“Metaphysics: II. Unity and Being” by Aristotle

Form, not Genus, is Principle

If the universals are always more of the nature of principles, evidently the uppermost of the genera are the principles; for these are predicated of all things. Both being and unity will be principles and substances. But it is not possible that either unity or being should be a single genus of things; for the differentiae of any genus must each of them both have being and be one, but it is not possible for the genus taken apart from its species (any more than for the species of the genus) to be predicated of its proper differentiae; so that if unity or being is a genus, no differentia will either have being or be one.

The differentiae of any genus are other genera, all of which are derived from Unity and Being. It follows that the individual is the opposite of One, for it combines numerous, if not infinite, Forms.

Being and Coming to Be

If there is nothing eternal, neither can there be a process of coming to be; for there must be something that comes to be, since the series has a limit and nothing can come to be out of that which is not. Further, if generation and movement exist there must also be a limit; for no movement is infinite; and that which has completed its coming to be must be.

Beginning is the first point from which a thing either is or comes to be or is known; but of these some are immanent in the thing and others are outside. Hence the nature of a thing is a beginning, and so is the element of a thing, and thought and will, and essence, and the final cause-for the good and the beautiful are the beginning both of the knowledge and of the movement of many things.

Genus

(1) continuous generation of the same kind, (2) the first mover which is of the same kind as the things it moves, (3) as matter; for that to which the differentia or quality belongs is the substratum, which we call matter

Quality

1) the differentia of essence
As ‘male’ attaches to animal, ‘equal’ to quantity, and ‘odd’ to number, and as all so-called ‘attributes propter se’ attach to their subjects. Such attributes are those in which is involved either the formula or the name of the subject of the particular attribute, and which cannot be explained without this.

2) the sense in which the numbers have a certain quality, e.g. the composite numbers which are not in one dimension only, but of which the plane and the solid are copies (these are those which have two or three factors); and in general that which exists in the essence of numbers besides quantity is quality; for the essence of each is what it is once.

Substance and Individuality

Substance is that which is not predicated of a stratum, but of which all else is predicated; The ultimate substratum is of itself neither a particular thing nor of a particular quantity nor otherwise positively characterized; nor yet is it the negations of these, for negations also will belong to it only by accident; It follows that matter is substance. But this is impossible; for both separability and ‘thisness’ are thought to belong chiefly to substance.

Of the individual substances, whether perceptible or intelligible, of these there is no definition, but they are known by the aid of intuitive thinking or of perception; and when they pass out of this complete realization it is not clear whether they exist or not; but they are always stated and recognized by means of the universal formula.
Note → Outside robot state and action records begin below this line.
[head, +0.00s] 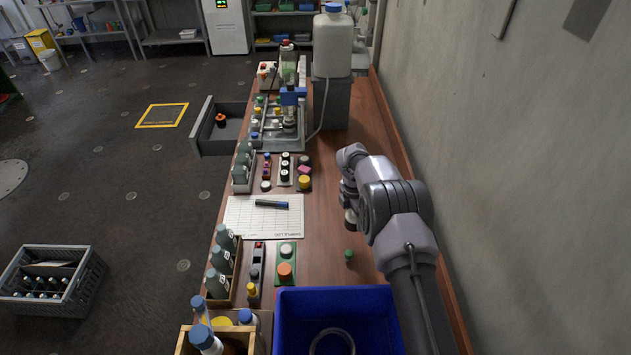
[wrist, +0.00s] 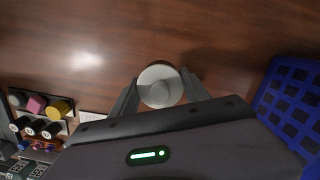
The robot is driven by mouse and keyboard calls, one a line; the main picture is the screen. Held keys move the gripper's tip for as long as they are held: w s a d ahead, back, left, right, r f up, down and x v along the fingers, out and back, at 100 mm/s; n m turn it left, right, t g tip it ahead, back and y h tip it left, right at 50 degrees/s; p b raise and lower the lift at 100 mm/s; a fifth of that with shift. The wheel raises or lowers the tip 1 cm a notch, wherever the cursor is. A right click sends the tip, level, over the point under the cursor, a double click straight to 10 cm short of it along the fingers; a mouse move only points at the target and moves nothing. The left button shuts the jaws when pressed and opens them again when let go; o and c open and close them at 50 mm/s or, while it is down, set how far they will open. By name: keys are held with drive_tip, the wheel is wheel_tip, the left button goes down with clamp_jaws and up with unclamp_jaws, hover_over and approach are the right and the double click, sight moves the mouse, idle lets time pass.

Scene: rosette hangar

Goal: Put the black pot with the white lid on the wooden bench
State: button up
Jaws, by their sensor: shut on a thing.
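The wooden bench (head: 322,188) runs away from me along the right wall. Its brown top also fills much of the wrist view (wrist: 80,45). My gripper (wrist: 160,88) is shut on a small round pot with a white lid (wrist: 160,72), whose lid faces the wrist camera between the two fingers. The pot's dark sides are mostly hidden there. In the head view my arm reaches over the right half of the bench, and its wrist largely hides the gripper and pot. I cannot tell whether the pot touches the bench top.
A blue crate (head: 281,325) stands at the near end. A small green item (head: 348,254) lies right of centre. Small trays of coloured pots, a white sheet (head: 262,222) with a marker, and bottles line the left side. A large white jug (head: 332,45) stands farther back.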

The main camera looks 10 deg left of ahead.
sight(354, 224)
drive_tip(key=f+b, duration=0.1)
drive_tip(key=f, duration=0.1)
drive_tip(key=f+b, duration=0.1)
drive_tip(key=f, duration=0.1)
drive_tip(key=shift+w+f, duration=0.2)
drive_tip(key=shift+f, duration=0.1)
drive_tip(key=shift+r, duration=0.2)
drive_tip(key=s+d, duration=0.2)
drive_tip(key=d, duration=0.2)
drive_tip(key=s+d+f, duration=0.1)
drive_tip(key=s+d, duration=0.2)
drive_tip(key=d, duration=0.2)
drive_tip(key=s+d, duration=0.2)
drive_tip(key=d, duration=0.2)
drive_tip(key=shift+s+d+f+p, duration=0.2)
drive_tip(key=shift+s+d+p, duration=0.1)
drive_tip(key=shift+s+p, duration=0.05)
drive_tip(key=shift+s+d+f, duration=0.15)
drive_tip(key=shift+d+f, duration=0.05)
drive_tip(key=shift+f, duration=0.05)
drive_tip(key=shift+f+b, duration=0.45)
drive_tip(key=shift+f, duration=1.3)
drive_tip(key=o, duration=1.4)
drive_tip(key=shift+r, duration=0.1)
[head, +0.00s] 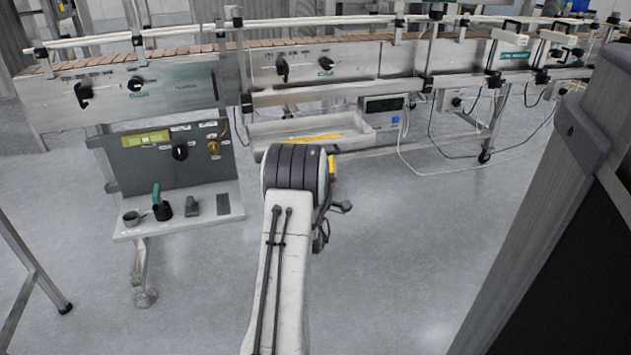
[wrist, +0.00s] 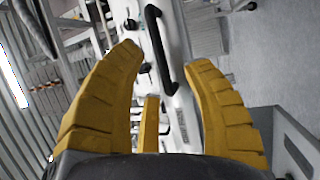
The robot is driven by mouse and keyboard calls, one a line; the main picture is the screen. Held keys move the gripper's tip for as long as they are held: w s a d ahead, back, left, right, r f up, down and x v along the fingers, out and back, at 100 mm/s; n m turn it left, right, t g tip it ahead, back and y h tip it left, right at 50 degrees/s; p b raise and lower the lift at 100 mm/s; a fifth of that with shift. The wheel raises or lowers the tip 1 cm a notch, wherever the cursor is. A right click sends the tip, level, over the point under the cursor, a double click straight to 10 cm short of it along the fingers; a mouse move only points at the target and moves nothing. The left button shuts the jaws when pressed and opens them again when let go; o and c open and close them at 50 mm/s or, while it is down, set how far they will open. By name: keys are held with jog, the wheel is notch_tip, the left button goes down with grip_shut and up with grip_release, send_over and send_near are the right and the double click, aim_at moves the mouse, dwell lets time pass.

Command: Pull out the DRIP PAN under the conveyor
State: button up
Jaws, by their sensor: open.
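The drip pan (head: 357,133) is a shallow pale tray under the conveyor (head: 345,62) in the head view. A yellow strip shows inside it, and my arm hides part of its front. My gripper (head: 332,168) is mostly hidden by my own wrist, just in front of the pan; only a bit of yellow shows.
A control box (head: 165,155) with a shelf of small items (head: 190,222) stands left of my arm. A digital display box (head: 384,108) and hanging cables are right of the pan. A black handle (wrist: 157,50) shows beyond my fingers. The floor at right (head: 410,240) is clear.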

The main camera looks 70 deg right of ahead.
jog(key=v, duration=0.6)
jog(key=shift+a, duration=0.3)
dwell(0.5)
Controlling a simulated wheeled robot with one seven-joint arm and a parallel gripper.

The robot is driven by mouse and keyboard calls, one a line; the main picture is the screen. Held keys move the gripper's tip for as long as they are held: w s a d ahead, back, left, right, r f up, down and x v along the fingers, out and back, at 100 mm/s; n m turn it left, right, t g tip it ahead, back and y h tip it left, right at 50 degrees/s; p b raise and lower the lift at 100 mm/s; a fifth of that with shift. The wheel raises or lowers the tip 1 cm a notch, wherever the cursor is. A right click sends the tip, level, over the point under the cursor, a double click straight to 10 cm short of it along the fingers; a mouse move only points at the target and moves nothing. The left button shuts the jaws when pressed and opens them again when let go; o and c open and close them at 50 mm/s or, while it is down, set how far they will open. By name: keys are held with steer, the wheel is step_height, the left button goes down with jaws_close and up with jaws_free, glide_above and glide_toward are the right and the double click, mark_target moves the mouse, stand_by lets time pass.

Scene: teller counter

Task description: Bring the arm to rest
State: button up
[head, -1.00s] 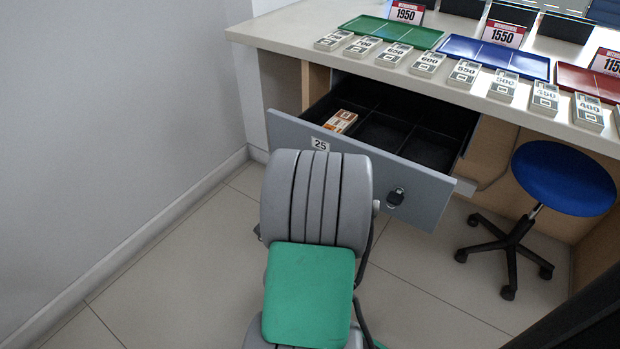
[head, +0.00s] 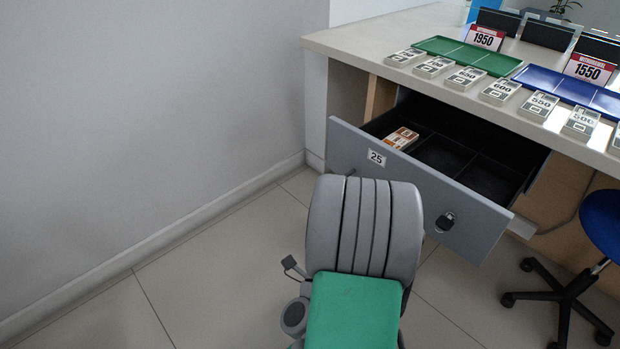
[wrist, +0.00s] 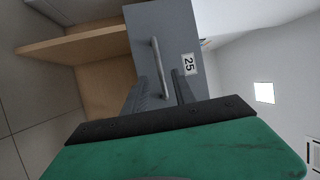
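The grey drawer (head: 340,150) marked 25 stands pulled out under the counter in the head view. Its front also shows in the wrist view (wrist: 185,30), with a pale bar handle (wrist: 158,65). My gripper (wrist: 160,78) is open; its two dark fingers are apart on either side of the handle in the picture, and I cannot tell how far from it. Nothing is seen held. In the head view my arm, grey with a green cover, stands in front of the drawer, and my gripper is hidden.
An orange and white bundle (head: 402,138) lies in the drawer's left compartment. Several numbered stacks (head: 499,92), a green tray (head: 466,55) and a blue tray (head: 570,88) sit on the counter (head: 375,42). A blue stool (head: 604,220) stands at right. Floor at left is clear.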

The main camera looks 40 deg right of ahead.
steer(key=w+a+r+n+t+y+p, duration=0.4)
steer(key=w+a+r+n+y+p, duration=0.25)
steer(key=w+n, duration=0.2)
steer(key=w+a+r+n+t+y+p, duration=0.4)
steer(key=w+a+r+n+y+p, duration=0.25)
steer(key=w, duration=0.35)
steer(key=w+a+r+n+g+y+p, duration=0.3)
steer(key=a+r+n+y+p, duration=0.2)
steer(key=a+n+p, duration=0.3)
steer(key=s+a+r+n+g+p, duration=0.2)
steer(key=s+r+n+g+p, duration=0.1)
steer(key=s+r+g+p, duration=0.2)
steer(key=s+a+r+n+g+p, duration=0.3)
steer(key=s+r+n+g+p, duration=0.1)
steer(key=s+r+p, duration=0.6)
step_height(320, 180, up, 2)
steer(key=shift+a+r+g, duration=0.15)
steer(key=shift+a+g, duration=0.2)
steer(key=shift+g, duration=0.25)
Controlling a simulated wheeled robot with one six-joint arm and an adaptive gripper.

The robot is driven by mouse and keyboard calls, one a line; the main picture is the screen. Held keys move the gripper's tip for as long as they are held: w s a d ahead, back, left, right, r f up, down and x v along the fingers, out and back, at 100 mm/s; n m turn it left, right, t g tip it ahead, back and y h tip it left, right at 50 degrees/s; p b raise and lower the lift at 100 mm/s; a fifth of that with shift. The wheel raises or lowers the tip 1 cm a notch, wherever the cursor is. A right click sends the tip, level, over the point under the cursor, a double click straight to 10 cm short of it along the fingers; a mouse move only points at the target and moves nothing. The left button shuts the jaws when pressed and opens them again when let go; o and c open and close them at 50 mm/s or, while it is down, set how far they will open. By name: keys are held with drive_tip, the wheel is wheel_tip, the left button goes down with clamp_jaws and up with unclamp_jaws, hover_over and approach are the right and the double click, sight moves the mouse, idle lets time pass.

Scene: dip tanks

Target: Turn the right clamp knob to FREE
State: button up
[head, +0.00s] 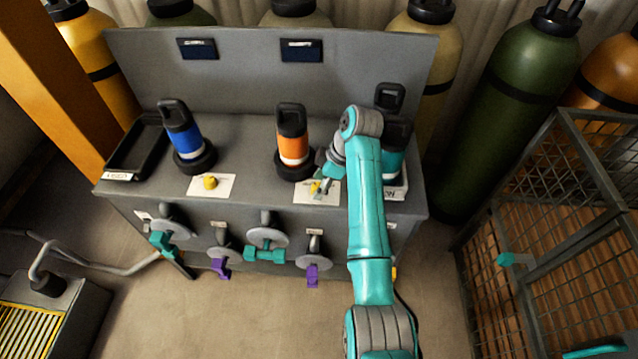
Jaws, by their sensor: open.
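The right clamp knob (315,187) is small and yellow. It sits on a white label plate (301,195) on the bench top, in front of the orange bottle (292,148). My gripper (322,184) is open at this knob, reaching down from the right. Its fingers partly cover the knob and the plate, so the pointer direction and lettering cannot be read. I cannot tell whether the fingers touch the knob. A matching left yellow knob (210,182) sits on its own white plate in front of the blue bottle (183,135).
A teal bottle (397,155) stands right, partly behind my arm. A black tray (138,150) lies at the bench's left end. Teal valve handles (265,254) and purple ones (313,276) project from the bench front. Large gas cylinders (512,105) stand behind; a mesh cage (560,230) is right.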

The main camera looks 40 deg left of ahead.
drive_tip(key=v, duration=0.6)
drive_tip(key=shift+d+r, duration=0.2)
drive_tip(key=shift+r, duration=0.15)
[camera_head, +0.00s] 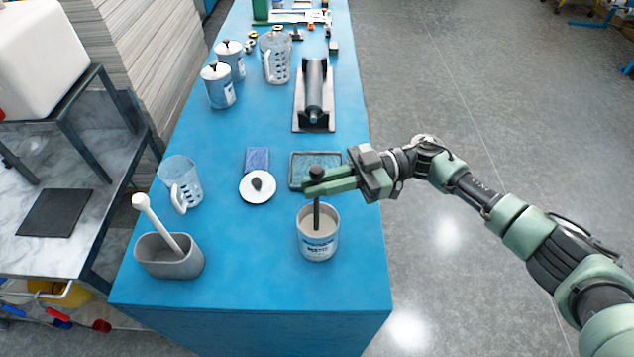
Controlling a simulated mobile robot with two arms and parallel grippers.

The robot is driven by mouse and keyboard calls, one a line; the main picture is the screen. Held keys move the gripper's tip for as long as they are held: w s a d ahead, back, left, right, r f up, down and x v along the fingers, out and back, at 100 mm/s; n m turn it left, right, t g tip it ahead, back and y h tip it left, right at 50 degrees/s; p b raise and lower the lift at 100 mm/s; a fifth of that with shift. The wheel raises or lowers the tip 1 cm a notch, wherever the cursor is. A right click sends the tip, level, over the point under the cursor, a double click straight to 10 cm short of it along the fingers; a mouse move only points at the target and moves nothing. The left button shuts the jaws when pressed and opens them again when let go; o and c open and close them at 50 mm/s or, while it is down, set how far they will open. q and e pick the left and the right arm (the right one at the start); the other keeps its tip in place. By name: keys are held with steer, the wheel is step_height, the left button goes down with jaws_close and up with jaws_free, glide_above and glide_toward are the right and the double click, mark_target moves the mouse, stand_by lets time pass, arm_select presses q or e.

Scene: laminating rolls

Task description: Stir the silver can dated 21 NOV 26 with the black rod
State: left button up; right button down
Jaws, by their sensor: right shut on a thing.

But matter is unknowable in itself.

Being, Individual and Knowledge

Are the substance of all the individuals one?
How does matter become each of the individuals?
How do numbers and spatial magnitude proceed from Unity?

For all things that we come to know, we come to know in so far as they have some unity and identity, and in so far as some attribute belongs to them universally. If the first principles are one in kind only, nothing will be numerically one (that is, there will be no individuals), not even unity-itself and being-itself; and how will knowing exist, if there is not to be something common to a whole set of individuals? But if there is a common element which is numerically one, and each of the principles is one, and the principles are the same in kind (not as in the case of perceptible things different for different things) –if it is not like this but the principles of things are numerically one, there will be nothing else besides the elements.

Thinking or Being Thought

If in relation to that which thinks, man and that which is thought are the same, man will not be that which thinks, but only that which is thought. And if each thing is to be relative to that which thinks, that which thinks will be relative to an infinity of specifically different things.

Parmenides and the Law of Non-Contradiction

If Being and Unity are substances, what is different from being does not exist, so that it necessarily follows, according to the argument of Parmenides, that all things are one and this is being.

If Unity is indivisible, according to Zeno’s postulate, it will be nothing. For that which neither when added makes a thing greater nor when subtracted makes it less, has no being.

If contradictory statements are both true, we get the doctrine of Anaxagoras, that all things are mixed together, so that nothing exists. They seem to be speaking of the indeterminate, and, while fancying themselves to be speaking of being, they are speaking about non-being; for it is that which exists potentially and not in complete reality that is indeterminate. Those who say that things at the same time are and are not, should in consequence say that all things are at rest rather than that they are in movement; for there is nothing into which they can change, since all attributes belong already to all subjects.

All contraries are reducible to being and non-being, and to unity and plurality, as for instance rest belongs to unity and movement to plurality. Being and substance are composed of contraries; the unity is in some cases that of common reference, in some cases that of serial succession.

Aristotle’s Use of Satire

When expounding the Law of Non-Contradiction, Aristotle satirizes those who believe things can be both true and false. He first compares them to vegetables, and then tells them to “walk early one morning into a well or ravine”. I’ve always suspected he has a mean streak in him. and he shows it here.